Recently, I read an article that says that Microsoft is going to use a better method than Gmail for authenticating into its webmail client, Outlook.com (formerly Hotmail).  If you read the article, Microsoft never actually says that their security will be better than Gmail’s, rather:

  • Gmail gives users the option of using two-factor authentication. 

    You sign in with your password, but they also send you a text message and you have to enter that in, too.  Thus, you need two pieces of information – your password (which a spammer could conceivably steal) and your cellphone, which a spammer would have a much more difficult time getting.  To get both at the same time is even more challenging for a random spammer.  This is outlined on Google’s blog here.
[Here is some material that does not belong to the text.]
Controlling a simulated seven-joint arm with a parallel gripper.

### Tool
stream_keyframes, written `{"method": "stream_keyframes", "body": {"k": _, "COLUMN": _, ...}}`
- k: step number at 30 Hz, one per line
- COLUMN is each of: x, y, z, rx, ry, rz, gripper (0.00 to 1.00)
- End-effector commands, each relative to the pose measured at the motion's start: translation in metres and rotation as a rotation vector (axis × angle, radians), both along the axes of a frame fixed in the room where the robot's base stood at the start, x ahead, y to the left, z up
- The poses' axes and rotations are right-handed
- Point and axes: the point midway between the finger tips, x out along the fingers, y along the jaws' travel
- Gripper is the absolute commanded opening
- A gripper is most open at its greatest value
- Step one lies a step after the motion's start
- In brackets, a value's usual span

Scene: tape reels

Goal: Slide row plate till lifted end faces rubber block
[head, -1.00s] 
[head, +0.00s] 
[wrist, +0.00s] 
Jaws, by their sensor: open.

  • Microsoft also offers single use code.

    However, Microsoft also requires the use of strong passwords which is a trend in industry so users don’t enter “12345678”.

  • However, Microsoft is looking for better mechanisms to authenticate.

    From the article: The rep said it looked at two-factor authentication but chose not to offer the service since it found that only a small number of Gmail users actually use it. Microsoft’s goal is “to find a strong solution that everyone can use, vs. just the 1% of users that figure out how to navigate a bunch of additional setup options,” the spokesperson said.

That is  the weakness of stronger security – passwords are simple for users to manage, even if they are insecure.  But more complex methods suffer from lack of widespread use.  The article goes on to quote a Google spokesperson that millions of their users have 2-step verification, and thousands more join every day.  This sounds like a lot. but Hotmail and Gmail have something like 300 million users.  1% of 300 million is 3 million, which is millions.  Both statements from both companies are correct.

My own take is that whatever replaces passwords has to be useful to the user and easy to deploy widely.  Passwords have been around, in some form or another, for centuries.  They will be hard to replace.